## Source material
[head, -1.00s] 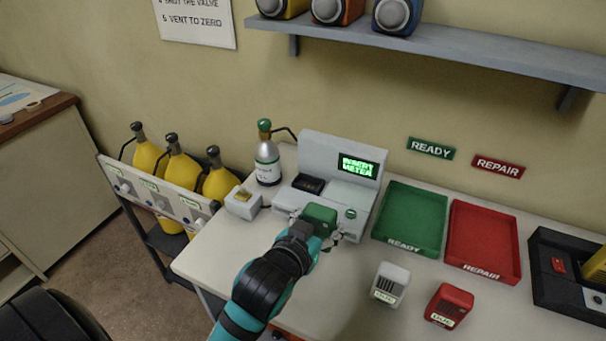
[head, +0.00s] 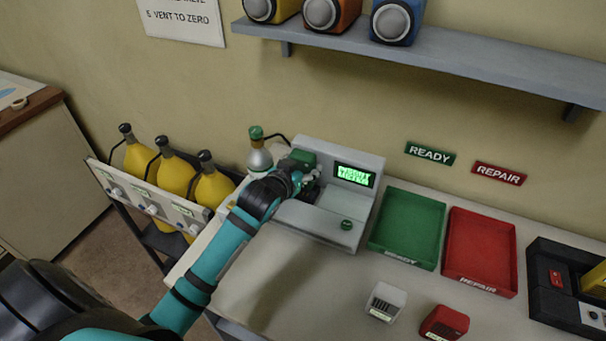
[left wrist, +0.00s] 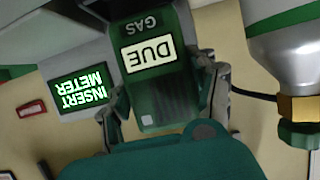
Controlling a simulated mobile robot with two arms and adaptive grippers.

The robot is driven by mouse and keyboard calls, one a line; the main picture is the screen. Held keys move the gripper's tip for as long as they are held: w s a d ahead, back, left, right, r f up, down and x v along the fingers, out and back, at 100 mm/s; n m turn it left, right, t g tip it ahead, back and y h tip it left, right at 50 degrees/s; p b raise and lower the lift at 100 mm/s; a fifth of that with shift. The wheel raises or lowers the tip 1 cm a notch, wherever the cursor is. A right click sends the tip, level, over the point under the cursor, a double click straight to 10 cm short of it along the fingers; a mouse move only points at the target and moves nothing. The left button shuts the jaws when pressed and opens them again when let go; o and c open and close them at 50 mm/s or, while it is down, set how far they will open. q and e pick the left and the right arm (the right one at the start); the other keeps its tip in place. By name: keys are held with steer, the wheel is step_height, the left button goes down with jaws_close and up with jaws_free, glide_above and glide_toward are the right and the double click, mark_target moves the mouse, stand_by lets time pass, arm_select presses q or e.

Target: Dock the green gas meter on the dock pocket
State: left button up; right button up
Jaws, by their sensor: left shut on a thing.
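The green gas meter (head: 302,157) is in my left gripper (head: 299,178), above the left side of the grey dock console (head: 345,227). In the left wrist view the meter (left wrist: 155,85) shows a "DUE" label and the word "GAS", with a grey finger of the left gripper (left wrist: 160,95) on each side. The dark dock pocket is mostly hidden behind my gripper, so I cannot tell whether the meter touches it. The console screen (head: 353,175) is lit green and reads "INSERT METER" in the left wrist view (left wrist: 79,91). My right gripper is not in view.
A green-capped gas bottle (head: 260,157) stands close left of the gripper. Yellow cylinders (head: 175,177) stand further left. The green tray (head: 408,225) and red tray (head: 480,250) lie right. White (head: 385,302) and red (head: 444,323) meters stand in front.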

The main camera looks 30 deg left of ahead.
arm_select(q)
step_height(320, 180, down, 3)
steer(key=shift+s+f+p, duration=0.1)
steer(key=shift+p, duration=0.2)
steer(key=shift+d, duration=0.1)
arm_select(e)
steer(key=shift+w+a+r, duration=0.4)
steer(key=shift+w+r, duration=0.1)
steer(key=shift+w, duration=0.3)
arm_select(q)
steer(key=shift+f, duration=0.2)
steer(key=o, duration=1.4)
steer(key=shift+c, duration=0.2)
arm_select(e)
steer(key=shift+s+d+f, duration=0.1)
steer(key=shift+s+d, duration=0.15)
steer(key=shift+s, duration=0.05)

## Stated exercise
Quote each line of the listing exactly, but leave the pictures out.

## Result of the task
[head, -1.00s] 
[head, +0.00s] 
[left wrist, +0.00s] 
Controlling a simulated mobile robot with two arms and adaptive grippers.

The robot is driven by mouse and keyboard calls, one a line; the main picture is the screen. Held keys move the gripper's tip for as long as they are held: w s a d ahead, back, left, right, r f up, down and x v along the fingers, out and back, at 100 mm/s; n m turn it left, right, t g tip it ahead, back and y h tip it left, right at 50 degrees/s; p b raise and lower the lift at 100 mm/s; a fifth of that with shift. The wheel raises or lowers the tip 1 cm a notch, wherever the cursor is. A right click sends the tip, level, over the point under the cursor, a double click straight to 10 cm short of it along the fingers; a mouse move only points at the target and moves nothing. The left button shuts the jaws when pressed and opens them again when let go; o and c open and close them at 50 mm/s or, while it is down, set how far they will open. q and e pick the left and the right arm (the right one at the start); the other keeps its tip in place. By name: keys are held with steer, the wheel is step_height, the left button goes down with jaws_close and up with jaws_free, glide_above and glide_toward are the right and the double click, mark_target moves the mouse, stand_by lets time pass, arm_select presses q or e.

Target: Dock the green gas meter on the dock pocket
State: left button up; right button up
Jaws, by their sensor: left shut on a thing.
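The green gas meter (head: 302,157) is in my left gripper (head: 299,178), above the left side of the grey dock console (head: 345,227). In the left wrist view the meter (left wrist: 155,85) shows a "DUE" label and the word "GAS", with a grey finger of the left gripper (left wrist: 160,95) on each side. The dark dock pocket is mostly hidden behind my gripper, so I cannot tell whether the meter touches it. The console screen (head: 353,175) is lit green and reads "INSERT METER" in the left wrist view (left wrist: 79,91). My right gripper is not in view.
A green-capped gas bottle (head: 260,157) stands close left of the gripper. Yellow cylinders (head: 175,177) stand further left. The green tray (head: 408,225) and red tray (head: 480,250) lie right. White (head: 385,302) and red (head: 444,323) meters stand in front.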

The main camera looks 30 deg left of ahead.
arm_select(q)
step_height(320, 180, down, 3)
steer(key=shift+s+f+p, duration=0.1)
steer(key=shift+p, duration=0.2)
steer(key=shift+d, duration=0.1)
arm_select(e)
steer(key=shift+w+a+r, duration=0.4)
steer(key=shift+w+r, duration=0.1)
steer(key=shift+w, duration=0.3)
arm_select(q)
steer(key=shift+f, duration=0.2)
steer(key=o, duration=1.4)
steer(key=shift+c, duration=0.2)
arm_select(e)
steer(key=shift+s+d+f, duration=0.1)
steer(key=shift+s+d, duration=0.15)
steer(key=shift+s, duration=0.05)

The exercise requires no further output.